## Aim of the exercise
In your copy, reproduce the entries exactly as they are, minus the images.

## Raw records
======

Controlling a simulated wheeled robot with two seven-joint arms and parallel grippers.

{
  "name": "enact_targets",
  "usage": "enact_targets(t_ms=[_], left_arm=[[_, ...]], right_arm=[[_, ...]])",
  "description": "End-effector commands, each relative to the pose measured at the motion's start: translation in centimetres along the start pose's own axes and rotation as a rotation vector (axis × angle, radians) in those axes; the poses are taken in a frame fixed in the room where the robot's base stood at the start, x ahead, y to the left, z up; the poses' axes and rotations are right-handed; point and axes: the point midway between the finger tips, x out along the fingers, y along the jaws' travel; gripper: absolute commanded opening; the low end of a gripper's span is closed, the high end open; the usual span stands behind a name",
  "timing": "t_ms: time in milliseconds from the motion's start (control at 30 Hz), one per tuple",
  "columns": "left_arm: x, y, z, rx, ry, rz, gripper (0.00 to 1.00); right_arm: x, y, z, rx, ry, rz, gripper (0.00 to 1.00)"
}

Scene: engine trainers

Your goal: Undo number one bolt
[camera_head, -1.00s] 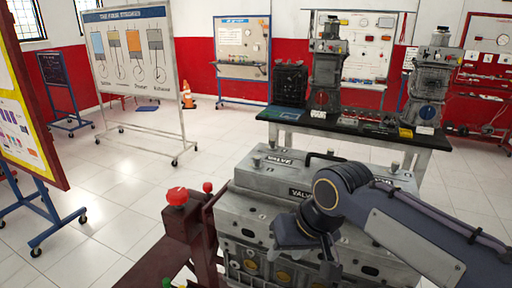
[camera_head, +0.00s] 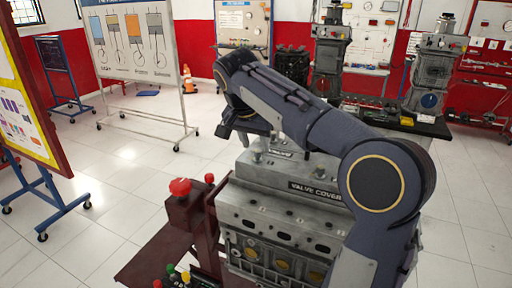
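The engine (camera_head: 285,215) is a grey block with a silver top labelled "VALVE COVER", at the lower middle of the head view. A bolt-like grey post (camera_head: 257,156) stands on its top, close to my right arm. Small number labels run along the front ledge, but they are too small to tell which bolt is number one. My right arm hides the engine's right side. My left gripper is out of view.
A dark red stand (camera_head: 186,212) with red knobs is at the engine's left. Green and yellow knobs show at the bottom edge. A whiteboard (camera_head: 133,60) stands at the back left. A table (camera_head: 425,126) with engine parts is behind.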

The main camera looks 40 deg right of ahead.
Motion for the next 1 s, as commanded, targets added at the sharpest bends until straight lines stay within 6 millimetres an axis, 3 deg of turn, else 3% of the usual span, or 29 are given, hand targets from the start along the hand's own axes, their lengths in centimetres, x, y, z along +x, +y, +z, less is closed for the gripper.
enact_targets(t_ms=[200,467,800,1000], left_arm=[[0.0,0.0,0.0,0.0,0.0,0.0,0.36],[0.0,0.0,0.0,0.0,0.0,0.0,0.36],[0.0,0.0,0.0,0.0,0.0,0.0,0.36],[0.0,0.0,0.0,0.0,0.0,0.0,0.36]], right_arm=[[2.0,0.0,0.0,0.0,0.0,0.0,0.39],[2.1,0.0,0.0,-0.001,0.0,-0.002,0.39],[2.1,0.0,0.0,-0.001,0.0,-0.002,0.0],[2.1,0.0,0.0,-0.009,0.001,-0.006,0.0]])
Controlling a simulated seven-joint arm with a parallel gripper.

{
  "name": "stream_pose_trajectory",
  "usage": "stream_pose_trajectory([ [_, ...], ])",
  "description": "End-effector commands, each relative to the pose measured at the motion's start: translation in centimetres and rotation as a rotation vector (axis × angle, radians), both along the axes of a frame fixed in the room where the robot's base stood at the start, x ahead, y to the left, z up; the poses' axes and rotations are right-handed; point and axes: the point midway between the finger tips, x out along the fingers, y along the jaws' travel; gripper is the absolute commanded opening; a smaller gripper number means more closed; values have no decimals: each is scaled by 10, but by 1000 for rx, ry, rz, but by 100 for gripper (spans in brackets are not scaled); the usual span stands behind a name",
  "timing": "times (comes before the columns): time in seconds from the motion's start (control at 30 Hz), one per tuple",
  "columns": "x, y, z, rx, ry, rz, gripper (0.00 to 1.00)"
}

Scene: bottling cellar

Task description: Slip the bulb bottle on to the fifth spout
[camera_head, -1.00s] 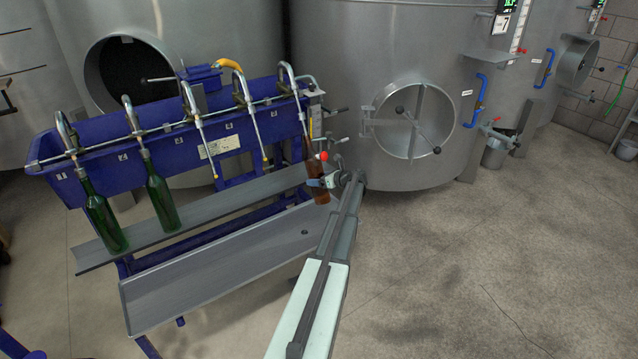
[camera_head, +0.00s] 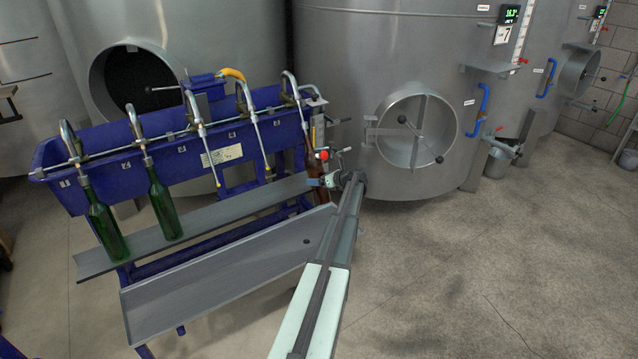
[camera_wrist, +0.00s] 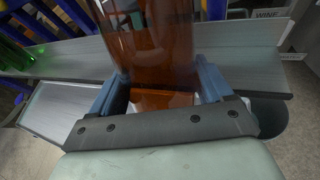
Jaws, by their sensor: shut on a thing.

======

## Exercise response
Controlling a simulated wheeled robot with two seven-joint arms and parallel grippers.

{
  "name": "enact_targets",
  "usage": "enact_targets(t_ms=[_], left_arm=[[_, ...]], right_arm=[[_, ...]])",
  "description": "End-effector commands, each relative to the pose measured at the motion's start: translation in centimetres along the start pose's own axes and rotation as a rotation vector (axis × angle, radians) in those axes; the poses are taken in a frame fixed in the room where the robot's base stood at the start, x ahead, y to the left, z up; the poses' axes and rotations are right-handed; point and axes: the point midway between the finger tips, x out along the fingers, y along the jaws' travel; gripper: absolute commanded opening; the low end of a gripper's span is closed, the high end open; the usual span stands behind a name",
  "timing": "t_ms: time in milliseconds from the motion's start (control at 30 Hz), one per tuple",
  "columns": "left_arm: x, y, z, rx, ry, rz, gripper (0.00 to 1.00); right_arm: x, y, z, rx, ry, rz, gripper (0.00 to 1.00)"
}

Scene: engine trainers

Your goal: Undo number one bolt
[camera_head, -1.00s] 
[camera_head, +0.00s] 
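The engine (camera_head: 285,215) is a grey block with a silver top labelled "VALVE COVER", at the lower middle of the head view. A bolt-like grey post (camera_head: 257,156) stands on its top, close to my right arm. Small number labels run along the front ledge, but they are too small to tell which bolt is number one. My right arm hides the engine's right side. My left gripper is out of view.
A dark red stand (camera_head: 186,212) with red knobs is at the engine's left. Green and yellow knobs show at the bottom edge. A whiteboard (camera_head: 133,60) stands at the back left. A table (camera_head: 425,126) with engine parts is behind.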

The main camera looks 40 deg right of ahead.
Motion for the next 1 s, as commanded, targets added at the sharpest bends until straight lines stay within 6 millimetres an axis, 3 deg of turn, else 3% of the usual span, or 29 are given, hand targets from the start along the hand's own axes, their lengths in centimetres, x, y, z along +x, +y, +z, less is closed for the gripper.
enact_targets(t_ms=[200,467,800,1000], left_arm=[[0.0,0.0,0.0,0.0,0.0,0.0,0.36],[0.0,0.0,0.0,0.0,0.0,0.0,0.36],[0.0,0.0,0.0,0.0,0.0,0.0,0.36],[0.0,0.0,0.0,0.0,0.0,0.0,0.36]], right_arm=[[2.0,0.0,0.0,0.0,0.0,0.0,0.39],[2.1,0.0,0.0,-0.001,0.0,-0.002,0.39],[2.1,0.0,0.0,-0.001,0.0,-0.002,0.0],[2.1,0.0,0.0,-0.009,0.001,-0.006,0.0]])
Controlling a simulated seven-joint arm with a parallel gripper.

{
  "name": "stream_pose_trajectory",
  "usage": "stream_pose_trajectory([ [_, ...], ])",
  "description": "End-effector commands, each relative to the pose measured at the motion's start: translation in centimetres and rotation as a rotation vector (axis × angle, radians), both along the axes of a frame fixed in the room where the robot's base stood at the start, x ahead, y to the left, z up; the poses' axes and rotations are right-handed; point and axes: the point midway between the finger tips, x out along the fingers, y along the jaws' travel; gripper is the absolute commanded opening; a smaller gripper number means more closed; values have no decimals: each is scaled by 10, but by 1000 for rx, ry, rz, but by 100 for gripper (spans in brackets are not scaled); the usual span stands behind a name",
  "timing": "times (comes before the columns): time in seconds from the motion's start (control at 30 Hz), one per tuple",
  "columns": "x, y, z, rx, ry, rz, gripper (0.00 to 1.00)"
}

Scene: bottling cellar

Task description: Slip the bulb bottle on to the fifth spout
[camera_head, -1.00s] 
[camera_head, +0.00s] 
[camera_wrist, +0.00s] 
Jaws, by their sensor: shut on a thing.

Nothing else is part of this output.